I think they're surprised to know how hard it is. I
think everybody—or the uneducated person who doesn't know much about the
business—thinks that as a bookseller you sit in a store, read books, and when
someone comes in you have a nice conversation and then recommend and sell some
things to that person. That you have a stock of books you believe in and know
intimately. That you wear patches on the elbows of your sport jacket, and
there's a cat somewhere in the window, and there's a fire burning in a
fireplace, and there's the smell of coffee and all that. That it's a very
relaxed and low-key kind of thing. The reality is that it's extremely intense,
whether it's a small store or a huge store. You're always pushing the rock up
the hill, and it's relentless, and an awful lot of people get ground down by
it. That's why you see stores close with the frequency they have. People give
five or ten years of their lives and realize it's not going anywhere. And
that's hard. It's hard to be in an industry that takes so many casualties and
that much stress.
The good news is you still get to work with books. And you get to work with people who really love books, both as customers and as staff. I'm sure people who love hardware love their hardware, but, you know, I wouldn't. There's a high level of gratification. I was trying to calculate how many books I had sold during my life under the Powell's name. I'd like to think it's coming close to a hundred million. You know, in chaos theory there's this idea that a butterfly flapping its wings on one side of the globe can create a storm in Africa. Well, what about a hundred million butterfly wings? What has it done? You don't know. People hardly ever tell you, "I read a book and it changed my life." Most books are probably sold for entertainment, some are sold for information, and some are sold for inspiration. Certainly some are sold for all three at the same time. But I say to myself, "Well, at least when you're reading a book it's hard to rob a bank." I like to think that some of those books have had a positive impact on people's lives.

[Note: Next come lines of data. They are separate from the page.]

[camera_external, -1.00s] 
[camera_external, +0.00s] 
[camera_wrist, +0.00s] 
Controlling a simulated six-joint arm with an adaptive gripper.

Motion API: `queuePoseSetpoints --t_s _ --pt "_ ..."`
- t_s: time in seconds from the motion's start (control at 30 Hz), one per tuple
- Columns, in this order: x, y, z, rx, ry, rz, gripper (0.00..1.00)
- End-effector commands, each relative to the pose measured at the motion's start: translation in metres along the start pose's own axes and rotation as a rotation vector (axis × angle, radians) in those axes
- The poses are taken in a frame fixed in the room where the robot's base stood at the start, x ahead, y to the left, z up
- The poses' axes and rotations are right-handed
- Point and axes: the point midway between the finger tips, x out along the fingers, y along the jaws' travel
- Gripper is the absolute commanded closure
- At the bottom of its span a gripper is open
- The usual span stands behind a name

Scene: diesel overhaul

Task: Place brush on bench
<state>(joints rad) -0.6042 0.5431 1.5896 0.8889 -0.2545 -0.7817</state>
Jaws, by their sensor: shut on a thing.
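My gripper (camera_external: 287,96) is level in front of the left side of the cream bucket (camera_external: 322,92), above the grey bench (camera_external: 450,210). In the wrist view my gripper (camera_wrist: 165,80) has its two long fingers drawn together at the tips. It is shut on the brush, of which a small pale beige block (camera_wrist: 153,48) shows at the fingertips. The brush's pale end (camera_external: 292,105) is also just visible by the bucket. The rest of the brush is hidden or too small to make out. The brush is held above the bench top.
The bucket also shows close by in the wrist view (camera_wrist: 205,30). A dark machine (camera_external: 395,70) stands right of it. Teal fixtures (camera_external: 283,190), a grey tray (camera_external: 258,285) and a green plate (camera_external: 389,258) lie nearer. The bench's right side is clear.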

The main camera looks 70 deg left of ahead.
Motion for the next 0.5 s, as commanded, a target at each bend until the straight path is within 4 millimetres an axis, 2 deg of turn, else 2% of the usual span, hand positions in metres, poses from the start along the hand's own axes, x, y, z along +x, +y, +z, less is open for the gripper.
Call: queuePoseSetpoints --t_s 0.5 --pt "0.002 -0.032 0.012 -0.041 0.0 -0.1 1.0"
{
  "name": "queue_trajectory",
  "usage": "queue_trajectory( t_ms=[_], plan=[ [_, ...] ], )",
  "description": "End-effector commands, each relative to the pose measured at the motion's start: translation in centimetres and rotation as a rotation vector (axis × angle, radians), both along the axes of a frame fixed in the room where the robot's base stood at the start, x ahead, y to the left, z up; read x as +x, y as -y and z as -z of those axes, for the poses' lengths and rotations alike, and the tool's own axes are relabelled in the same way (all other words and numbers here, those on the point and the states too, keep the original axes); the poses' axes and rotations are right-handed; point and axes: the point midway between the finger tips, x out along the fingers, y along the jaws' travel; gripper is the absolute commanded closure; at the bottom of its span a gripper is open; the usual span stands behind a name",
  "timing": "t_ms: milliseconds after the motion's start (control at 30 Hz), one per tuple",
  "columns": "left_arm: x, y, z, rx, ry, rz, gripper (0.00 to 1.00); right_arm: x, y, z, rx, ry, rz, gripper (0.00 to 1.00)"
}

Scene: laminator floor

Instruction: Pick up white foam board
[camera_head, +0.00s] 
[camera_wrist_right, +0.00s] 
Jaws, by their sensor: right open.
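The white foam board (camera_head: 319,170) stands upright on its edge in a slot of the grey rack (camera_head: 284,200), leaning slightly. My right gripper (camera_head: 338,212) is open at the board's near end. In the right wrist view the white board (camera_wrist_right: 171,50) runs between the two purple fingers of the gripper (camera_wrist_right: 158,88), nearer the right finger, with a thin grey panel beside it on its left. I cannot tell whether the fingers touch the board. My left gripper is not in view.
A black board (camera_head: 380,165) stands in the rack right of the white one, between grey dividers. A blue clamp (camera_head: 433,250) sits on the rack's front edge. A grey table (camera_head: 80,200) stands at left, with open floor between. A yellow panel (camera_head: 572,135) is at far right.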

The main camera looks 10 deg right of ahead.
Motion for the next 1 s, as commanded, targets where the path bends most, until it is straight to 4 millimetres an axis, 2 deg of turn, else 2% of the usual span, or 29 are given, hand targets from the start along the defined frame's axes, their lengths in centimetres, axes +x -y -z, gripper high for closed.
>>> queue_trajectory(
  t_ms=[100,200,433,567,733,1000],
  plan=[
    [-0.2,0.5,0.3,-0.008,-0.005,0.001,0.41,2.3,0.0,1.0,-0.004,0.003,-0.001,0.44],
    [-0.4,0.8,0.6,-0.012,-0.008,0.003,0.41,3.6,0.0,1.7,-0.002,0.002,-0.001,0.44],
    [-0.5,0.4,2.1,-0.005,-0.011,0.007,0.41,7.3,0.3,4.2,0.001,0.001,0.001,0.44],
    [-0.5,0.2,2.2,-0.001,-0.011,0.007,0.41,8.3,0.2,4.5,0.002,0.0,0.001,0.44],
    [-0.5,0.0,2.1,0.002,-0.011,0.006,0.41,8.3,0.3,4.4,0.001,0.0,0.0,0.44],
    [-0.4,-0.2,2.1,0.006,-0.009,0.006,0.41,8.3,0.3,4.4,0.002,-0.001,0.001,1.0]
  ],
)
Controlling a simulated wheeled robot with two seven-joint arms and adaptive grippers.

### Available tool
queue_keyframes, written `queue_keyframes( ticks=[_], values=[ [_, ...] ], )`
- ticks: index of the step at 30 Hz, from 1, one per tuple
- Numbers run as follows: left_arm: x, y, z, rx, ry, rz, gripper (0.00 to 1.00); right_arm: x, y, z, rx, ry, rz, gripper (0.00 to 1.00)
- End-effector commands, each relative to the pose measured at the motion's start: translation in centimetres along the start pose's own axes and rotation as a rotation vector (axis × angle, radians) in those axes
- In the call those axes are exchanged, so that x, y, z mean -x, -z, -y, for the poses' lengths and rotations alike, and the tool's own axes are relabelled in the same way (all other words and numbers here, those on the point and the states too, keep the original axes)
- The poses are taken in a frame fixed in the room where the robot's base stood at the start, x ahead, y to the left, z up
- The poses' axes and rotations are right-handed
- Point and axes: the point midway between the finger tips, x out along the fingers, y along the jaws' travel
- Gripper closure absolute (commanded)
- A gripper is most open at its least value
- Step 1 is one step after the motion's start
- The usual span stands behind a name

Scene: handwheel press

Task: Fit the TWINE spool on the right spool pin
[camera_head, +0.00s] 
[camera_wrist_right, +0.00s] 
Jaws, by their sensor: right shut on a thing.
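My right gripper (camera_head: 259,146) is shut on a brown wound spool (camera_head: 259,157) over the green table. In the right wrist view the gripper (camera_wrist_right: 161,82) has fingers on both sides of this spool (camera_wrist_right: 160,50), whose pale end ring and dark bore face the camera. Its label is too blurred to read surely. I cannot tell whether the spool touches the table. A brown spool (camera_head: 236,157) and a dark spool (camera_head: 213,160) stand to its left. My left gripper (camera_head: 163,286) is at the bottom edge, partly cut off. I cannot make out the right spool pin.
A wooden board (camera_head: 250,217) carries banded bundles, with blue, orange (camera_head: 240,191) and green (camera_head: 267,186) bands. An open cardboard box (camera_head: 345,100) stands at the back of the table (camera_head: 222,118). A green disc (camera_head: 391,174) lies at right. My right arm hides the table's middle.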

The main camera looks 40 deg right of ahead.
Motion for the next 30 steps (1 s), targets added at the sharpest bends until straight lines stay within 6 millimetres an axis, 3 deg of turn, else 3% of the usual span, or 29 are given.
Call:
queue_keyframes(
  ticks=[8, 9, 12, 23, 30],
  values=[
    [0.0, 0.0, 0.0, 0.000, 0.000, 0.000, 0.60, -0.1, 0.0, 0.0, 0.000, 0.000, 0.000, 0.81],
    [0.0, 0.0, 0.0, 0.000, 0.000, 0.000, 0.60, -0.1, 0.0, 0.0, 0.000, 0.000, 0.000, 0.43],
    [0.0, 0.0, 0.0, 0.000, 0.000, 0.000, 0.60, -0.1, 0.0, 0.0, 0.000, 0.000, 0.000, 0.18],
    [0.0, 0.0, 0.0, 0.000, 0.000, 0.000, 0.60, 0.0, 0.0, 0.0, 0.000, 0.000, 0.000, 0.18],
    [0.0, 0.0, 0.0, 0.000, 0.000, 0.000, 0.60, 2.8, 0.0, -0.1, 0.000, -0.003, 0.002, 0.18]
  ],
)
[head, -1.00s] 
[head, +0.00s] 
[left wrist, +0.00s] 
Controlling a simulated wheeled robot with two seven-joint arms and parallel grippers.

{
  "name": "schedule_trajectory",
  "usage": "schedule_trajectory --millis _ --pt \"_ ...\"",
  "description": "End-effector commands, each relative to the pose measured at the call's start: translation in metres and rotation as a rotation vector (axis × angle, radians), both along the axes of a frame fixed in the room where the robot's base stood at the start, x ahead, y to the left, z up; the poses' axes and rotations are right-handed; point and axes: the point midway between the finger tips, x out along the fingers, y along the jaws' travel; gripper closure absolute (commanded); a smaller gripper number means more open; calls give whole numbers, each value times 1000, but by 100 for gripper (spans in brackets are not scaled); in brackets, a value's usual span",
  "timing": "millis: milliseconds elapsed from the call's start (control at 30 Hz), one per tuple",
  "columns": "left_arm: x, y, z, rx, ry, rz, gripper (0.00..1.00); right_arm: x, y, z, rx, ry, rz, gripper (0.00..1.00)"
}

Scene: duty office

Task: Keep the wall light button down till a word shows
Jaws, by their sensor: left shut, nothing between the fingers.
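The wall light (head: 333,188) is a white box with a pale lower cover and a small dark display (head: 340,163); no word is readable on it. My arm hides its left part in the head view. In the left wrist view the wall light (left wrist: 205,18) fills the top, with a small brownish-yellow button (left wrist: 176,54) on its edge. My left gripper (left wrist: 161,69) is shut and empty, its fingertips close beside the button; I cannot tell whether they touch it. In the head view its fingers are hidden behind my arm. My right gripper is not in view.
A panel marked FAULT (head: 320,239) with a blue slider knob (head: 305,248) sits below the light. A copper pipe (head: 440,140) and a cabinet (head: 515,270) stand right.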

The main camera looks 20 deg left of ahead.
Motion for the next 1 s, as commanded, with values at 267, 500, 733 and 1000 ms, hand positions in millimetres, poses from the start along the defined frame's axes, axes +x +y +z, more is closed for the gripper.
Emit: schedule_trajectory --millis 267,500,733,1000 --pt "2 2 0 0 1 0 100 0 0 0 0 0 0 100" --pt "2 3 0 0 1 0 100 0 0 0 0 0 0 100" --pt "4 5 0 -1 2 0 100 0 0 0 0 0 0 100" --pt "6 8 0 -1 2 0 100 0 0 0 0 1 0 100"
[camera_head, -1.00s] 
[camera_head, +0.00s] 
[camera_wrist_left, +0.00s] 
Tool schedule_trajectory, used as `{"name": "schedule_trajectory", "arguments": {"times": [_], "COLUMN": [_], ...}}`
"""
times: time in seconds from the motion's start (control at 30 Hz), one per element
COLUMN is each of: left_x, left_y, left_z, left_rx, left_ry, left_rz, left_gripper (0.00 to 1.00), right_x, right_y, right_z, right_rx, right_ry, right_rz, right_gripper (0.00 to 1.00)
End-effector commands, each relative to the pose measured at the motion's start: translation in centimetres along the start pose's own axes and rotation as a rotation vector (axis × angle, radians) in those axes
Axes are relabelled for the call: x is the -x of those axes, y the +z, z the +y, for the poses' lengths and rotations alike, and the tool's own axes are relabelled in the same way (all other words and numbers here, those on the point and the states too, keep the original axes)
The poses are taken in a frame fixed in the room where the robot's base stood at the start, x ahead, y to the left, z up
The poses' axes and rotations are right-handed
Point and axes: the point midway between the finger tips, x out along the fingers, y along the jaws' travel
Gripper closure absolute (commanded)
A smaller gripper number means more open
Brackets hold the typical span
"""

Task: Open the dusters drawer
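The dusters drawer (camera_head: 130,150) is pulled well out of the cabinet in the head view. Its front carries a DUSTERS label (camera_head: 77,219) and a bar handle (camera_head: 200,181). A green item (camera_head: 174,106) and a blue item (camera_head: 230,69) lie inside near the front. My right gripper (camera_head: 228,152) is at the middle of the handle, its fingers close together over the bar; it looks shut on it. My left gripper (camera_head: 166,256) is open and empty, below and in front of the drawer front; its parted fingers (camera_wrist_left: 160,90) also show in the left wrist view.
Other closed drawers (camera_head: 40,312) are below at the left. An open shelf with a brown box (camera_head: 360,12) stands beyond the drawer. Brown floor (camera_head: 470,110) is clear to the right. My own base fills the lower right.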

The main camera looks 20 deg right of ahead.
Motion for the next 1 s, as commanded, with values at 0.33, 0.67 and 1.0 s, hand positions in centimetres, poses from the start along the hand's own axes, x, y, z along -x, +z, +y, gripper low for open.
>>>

Jeremiah Chamberlin teaches writing at the University of Michigan in Ann Arbor. He is also the associate editor of the online journal Fiction Writers Review.
INSIDE POWELL'S BOOKS
How many book sales are you processing a day as
online orders?
About 2,500. Upward to 3,000. It spikes at Christmas, and it spikes when
the school year starts, but otherwise it's fairly steady.
How many books do you have in your warehouse
for online sales?
About 380,000 in [the main] warehouse, and then
there's about 125,000 in another warehouse.
And how many books do you carry in your stores?
About a million in the flagship store, and
probably another six hundred thousand scattered around the other stores.
And then we support another two million in Europe. So online we support upward
of 4.5 million titles.
How do you determine the price you pay for used
books that you buy from online customers? Do you use an algorithm, or is there
a person who works on each order?
No, it's an algorithm. We have several million
books in our database to match against, so we just take a percent of either the
imprint price or the in-store resale price and pay that amount.